Around the walls paintings, posters, icons.

But more than images. Presences.

Merton and Bonhoeffer are drinking beer.
Their bottles clink together as they confer.

Saint Francis and the Sultan play chess.
The Sultan always wins - Francis seems not to get the game.
Fiercely he protects his pawns, but gives his bishops up with glee.

Mother Seton, Sojourner Truth, and Hildegard of Bingen
are making a quilt. Hildegard wants to add
more and more green to the pattern.

Harriet Tubman and Rosa Parks and Ignatius of Loyola
tread the turns of a labyrinth together.
Inigo's limp slows him down, and
the others keep to his pace.

Elijah and Julian share a barley cake. The raven on his shoulder
and the cat on her lap eye each other with suspicion.

Gandhi and John of the Cross and Martin Luther King are
swapping jailhouse memories. They want Bonhoeffer
to join them, but Merton keeps opening
another cool one.

Rumi and Meister Eckhart have been writing song lyrics.
Teresa of Avila rounds up John Woolman and Black Elk
and Frederick Ozanam and Simone Weil
to start a garage band.

Dorothy Day and Clare of Assisi want to sign up.
They want Howard Thurman to come too.
But he's learning Tibetan chant,
his deep-throated voice
growing ever more

Etty Hillesum looks upward, murmuring contentedly,
"So many stars."

William Blake is teaching an art class, but his students
aren't paying attention. Chuang Tzu and Albert Einstein
have gotten paint all over themselves.

"Angels," says Blake impatiently. "Ranks of angels
surround us."

He waves his hand in the air. He points at us.

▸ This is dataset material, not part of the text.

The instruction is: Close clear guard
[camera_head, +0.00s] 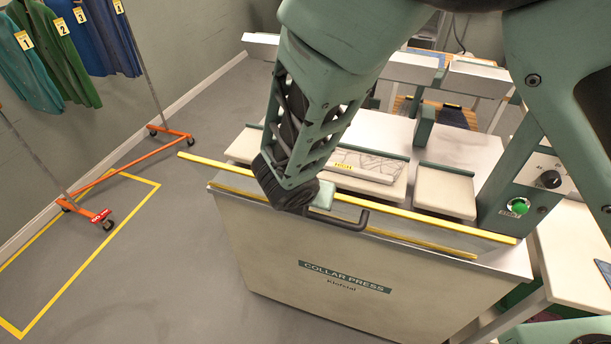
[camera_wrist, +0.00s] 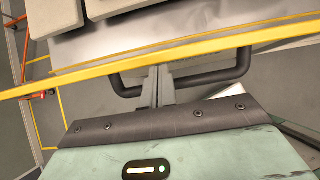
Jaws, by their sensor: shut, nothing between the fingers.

For we too are here. Among these
witnesses, servants, pilgrims, martyrs,
in this patchwork communion of saints-we are here.

Holy One, by what fiery grace have we
come to join this company?

We praise you for the gift of guides and companions.
May we be such to each other.

Show us our walking stick and our narrow way.

Turn us to stillness and to hastening.

Turn us to doing the little righteousness
that is ours to do.

Give us strength to love.

Teach our hearts to break and break.